• Requirement:
Repeat exactly, and only, the lines from the line containing "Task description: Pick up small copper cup" through the last line of the records below, including both.

[Robot episode rows]
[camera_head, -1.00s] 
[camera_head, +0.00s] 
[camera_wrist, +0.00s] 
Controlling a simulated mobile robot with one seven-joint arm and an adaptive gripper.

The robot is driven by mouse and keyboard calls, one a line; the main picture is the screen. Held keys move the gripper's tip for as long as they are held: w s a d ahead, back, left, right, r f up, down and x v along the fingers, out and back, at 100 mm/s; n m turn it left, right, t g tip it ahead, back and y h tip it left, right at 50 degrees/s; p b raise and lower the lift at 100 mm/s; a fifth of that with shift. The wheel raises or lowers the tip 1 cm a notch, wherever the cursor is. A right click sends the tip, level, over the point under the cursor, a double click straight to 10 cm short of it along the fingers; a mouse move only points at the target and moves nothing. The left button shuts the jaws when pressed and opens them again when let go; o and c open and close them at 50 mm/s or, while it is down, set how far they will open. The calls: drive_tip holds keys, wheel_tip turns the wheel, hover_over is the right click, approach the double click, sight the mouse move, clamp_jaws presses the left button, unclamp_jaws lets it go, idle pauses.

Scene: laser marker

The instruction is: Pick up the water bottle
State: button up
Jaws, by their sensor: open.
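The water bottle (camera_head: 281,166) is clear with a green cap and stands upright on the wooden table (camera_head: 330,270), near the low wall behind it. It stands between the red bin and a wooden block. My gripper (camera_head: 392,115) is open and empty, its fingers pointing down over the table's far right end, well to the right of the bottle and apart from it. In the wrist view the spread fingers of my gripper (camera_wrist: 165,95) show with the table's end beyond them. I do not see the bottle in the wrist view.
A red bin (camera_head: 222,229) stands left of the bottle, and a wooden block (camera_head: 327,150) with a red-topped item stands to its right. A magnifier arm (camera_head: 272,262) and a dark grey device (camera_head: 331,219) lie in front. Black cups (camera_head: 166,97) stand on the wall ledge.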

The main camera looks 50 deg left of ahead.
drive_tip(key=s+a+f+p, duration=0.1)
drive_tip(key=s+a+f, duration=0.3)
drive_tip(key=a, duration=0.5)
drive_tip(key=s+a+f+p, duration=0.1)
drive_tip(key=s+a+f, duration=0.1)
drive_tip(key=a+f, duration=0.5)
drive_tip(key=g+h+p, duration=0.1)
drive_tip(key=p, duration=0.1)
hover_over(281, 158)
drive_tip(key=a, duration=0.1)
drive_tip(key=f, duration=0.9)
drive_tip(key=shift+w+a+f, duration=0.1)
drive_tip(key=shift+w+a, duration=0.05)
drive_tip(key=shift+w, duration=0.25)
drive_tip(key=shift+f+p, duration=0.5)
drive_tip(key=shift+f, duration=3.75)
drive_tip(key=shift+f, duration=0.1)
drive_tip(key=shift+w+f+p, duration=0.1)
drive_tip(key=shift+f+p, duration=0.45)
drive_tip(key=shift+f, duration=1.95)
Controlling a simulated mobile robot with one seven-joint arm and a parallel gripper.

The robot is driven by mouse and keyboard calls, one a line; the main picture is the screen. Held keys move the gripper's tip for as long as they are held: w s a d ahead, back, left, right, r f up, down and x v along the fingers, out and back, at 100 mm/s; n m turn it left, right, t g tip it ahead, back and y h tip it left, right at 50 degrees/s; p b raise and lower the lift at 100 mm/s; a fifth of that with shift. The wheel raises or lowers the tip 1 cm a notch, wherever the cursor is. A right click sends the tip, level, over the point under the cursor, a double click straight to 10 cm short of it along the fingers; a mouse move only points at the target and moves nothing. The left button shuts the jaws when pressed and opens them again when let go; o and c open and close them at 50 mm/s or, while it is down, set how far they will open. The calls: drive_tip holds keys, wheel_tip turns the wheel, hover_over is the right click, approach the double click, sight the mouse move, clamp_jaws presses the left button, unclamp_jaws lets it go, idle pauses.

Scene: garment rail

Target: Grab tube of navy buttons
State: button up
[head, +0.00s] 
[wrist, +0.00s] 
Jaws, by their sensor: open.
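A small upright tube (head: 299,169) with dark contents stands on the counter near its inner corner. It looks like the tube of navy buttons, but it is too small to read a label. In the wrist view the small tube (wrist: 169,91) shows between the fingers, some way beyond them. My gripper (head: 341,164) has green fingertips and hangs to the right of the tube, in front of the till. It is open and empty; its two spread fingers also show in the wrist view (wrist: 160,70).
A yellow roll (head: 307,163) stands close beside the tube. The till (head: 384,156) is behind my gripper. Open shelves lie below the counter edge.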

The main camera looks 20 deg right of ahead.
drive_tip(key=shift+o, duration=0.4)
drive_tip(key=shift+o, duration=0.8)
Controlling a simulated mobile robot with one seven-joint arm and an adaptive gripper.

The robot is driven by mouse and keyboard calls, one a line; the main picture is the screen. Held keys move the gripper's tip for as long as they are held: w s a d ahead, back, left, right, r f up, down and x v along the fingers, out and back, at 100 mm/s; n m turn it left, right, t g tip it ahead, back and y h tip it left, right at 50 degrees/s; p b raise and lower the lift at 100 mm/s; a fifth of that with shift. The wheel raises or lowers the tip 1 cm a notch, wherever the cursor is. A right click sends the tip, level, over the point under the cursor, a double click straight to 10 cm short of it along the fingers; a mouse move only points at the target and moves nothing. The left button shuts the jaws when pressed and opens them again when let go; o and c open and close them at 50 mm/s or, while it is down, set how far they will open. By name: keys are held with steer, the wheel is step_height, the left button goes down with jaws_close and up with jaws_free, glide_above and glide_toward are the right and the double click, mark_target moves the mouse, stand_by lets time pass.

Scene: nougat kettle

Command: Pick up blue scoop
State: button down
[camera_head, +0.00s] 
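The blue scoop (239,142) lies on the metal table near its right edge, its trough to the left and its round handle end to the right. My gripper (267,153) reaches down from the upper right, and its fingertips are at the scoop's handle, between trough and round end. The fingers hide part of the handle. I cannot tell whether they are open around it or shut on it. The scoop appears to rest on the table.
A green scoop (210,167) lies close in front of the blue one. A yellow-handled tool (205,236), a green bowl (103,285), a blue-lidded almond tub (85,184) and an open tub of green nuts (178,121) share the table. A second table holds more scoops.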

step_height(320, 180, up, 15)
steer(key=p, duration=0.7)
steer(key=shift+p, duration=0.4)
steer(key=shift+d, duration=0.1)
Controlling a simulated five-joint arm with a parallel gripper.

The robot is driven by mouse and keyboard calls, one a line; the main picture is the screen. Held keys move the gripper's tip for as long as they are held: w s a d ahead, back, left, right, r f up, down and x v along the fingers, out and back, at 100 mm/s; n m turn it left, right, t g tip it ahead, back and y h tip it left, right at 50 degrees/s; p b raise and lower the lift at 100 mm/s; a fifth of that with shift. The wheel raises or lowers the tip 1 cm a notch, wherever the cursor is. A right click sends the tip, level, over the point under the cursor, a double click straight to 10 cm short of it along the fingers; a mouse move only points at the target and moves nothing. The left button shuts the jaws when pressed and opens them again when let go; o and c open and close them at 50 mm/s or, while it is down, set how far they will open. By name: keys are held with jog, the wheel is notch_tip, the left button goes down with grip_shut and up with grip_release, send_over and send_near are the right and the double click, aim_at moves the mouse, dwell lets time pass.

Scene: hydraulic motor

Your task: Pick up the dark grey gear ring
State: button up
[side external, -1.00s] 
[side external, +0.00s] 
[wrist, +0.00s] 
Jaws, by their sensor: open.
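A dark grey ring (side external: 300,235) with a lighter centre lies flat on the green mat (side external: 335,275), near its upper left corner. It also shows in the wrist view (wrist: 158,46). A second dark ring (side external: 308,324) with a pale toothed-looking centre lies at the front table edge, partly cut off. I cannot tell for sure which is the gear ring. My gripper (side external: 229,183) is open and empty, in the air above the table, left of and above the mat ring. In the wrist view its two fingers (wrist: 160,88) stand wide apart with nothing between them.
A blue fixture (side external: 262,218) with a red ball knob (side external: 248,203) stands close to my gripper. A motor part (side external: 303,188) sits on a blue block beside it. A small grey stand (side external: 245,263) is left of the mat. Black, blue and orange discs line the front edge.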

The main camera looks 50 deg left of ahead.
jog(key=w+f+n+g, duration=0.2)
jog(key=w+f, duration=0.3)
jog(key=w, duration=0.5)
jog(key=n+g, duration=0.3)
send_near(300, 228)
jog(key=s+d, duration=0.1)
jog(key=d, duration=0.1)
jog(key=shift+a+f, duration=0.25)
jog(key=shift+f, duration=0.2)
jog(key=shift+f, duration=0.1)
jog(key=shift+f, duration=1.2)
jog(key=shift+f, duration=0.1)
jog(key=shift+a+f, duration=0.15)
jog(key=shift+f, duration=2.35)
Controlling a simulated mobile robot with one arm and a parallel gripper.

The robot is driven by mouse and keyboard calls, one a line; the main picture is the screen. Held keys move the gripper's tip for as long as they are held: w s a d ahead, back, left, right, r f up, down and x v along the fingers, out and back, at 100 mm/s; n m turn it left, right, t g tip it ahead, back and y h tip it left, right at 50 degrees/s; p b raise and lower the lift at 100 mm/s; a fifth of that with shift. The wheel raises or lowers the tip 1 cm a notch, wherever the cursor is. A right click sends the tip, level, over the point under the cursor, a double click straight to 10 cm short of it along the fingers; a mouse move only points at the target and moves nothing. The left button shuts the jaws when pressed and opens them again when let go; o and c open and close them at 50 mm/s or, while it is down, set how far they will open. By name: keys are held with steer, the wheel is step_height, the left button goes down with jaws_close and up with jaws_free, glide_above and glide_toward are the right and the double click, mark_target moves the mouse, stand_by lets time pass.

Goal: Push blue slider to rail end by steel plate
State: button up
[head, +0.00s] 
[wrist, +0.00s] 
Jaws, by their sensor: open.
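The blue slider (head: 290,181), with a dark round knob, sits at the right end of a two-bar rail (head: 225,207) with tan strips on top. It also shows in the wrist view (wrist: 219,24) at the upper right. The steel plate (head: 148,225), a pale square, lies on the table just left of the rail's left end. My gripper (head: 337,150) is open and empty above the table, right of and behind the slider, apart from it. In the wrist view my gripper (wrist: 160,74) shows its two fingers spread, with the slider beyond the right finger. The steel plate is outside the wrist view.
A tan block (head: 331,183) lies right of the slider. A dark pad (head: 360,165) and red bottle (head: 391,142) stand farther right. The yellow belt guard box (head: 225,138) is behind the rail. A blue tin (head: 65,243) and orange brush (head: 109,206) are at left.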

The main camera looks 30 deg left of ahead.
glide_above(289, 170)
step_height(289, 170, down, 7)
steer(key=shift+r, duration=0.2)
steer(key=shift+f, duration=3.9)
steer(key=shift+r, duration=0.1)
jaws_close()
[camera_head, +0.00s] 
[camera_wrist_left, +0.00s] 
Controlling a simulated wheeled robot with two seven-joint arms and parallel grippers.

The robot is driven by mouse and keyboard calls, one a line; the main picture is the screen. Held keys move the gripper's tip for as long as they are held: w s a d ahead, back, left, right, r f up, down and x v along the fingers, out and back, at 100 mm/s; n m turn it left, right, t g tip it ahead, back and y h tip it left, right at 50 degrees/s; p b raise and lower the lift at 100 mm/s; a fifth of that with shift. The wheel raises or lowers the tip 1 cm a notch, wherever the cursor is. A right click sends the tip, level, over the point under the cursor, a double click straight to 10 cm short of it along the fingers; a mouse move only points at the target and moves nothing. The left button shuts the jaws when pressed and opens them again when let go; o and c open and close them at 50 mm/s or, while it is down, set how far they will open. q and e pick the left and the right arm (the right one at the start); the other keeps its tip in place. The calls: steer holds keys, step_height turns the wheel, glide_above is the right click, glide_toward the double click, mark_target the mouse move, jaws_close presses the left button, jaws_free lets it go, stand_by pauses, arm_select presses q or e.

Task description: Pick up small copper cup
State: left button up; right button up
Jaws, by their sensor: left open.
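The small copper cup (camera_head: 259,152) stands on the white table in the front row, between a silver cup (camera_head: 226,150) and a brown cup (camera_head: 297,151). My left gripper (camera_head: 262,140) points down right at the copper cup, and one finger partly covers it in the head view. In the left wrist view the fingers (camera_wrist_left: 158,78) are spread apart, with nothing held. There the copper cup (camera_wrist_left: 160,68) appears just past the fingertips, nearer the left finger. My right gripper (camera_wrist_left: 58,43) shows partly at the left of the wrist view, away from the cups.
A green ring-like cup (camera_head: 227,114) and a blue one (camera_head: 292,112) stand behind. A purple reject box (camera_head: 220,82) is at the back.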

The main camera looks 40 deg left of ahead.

• Written solution:
Task description: Pick up small copper cup
State: left button up; right button up
Jaws, by their sensor: left open.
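The small copper cup (camera_head: 259,152) stands on the white table in the front row, between a silver cup (camera_head: 226,150) and a brown cup (camera_head: 297,151). My left gripper (camera_head: 262,140) points down right at the copper cup, and one finger partly covers it in the head view. In the left wrist view the fingers (camera_wrist_left: 158,78) are spread apart, with nothing held. There the copper cup (camera_wrist_left: 160,68) appears just past the fingertips, nearer the left finger. My right gripper (camera_wrist_left: 58,43) shows partly at the left of the wrist view, away from the cups.
A green ring-like cup (camera_head: 227,114) and a blue one (camera_head: 292,112) stand behind. A purple reject box (camera_head: 220,82) is at the back.

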The main camera looks 40 deg left of ahead.

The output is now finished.